* START *
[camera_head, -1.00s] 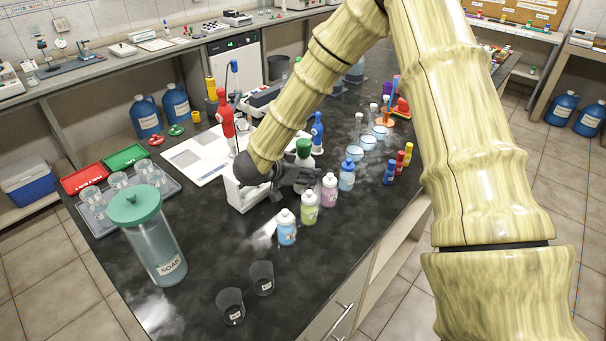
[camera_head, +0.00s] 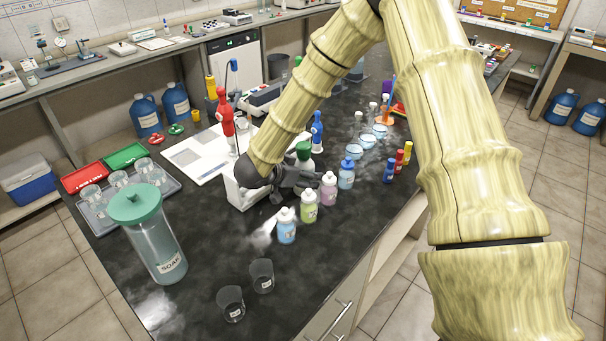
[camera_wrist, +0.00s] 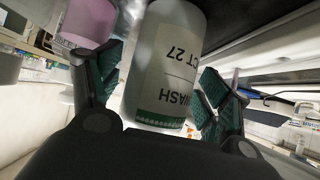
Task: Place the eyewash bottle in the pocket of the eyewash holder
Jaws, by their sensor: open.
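The eyewash bottle, white with a green cap (camera_head: 303,150), stands on the black bench, its lower body largely hidden by my gripper (camera_head: 300,181). In the wrist view the bottle (camera_wrist: 165,65) shows a label ending in "WASH" and a green band. It lies between the two green-padded fingers of my gripper (camera_wrist: 160,88). The fingers are open, with a visible gap at least on the right side.
Blue, green and pink wash bottles (camera_head: 309,206) stand in a row close in front of my gripper. Bare bench lies between.
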* END *
### WRITTEN REQUEST
Without including any pictures, reproduce the listing exactly.

### CORRECT RESULT
[camera_head, -1.00s] 
[camera_head, +0.00s] 
[camera_wrist, +0.00s] 
Task: Place the eyewash bottle in the pocket of the eyewash holder
Jaws, by their sensor: open.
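The eyewash bottle, white with a green cap (camera_head: 303,150), stands on the black bench, its lower body largely hidden by my gripper (camera_head: 300,181). In the wrist view the bottle (camera_wrist: 165,65) shows a label ending in "WASH" and a green band. It lies between the two green-padded fingers of my gripper (camera_wrist: 160,88). The fingers are open, with a visible gap at least on the right side.
Blue, green and pink wash bottles (camera_head: 309,206) stand in a row close in front of my gripper. Bare bench lies between.

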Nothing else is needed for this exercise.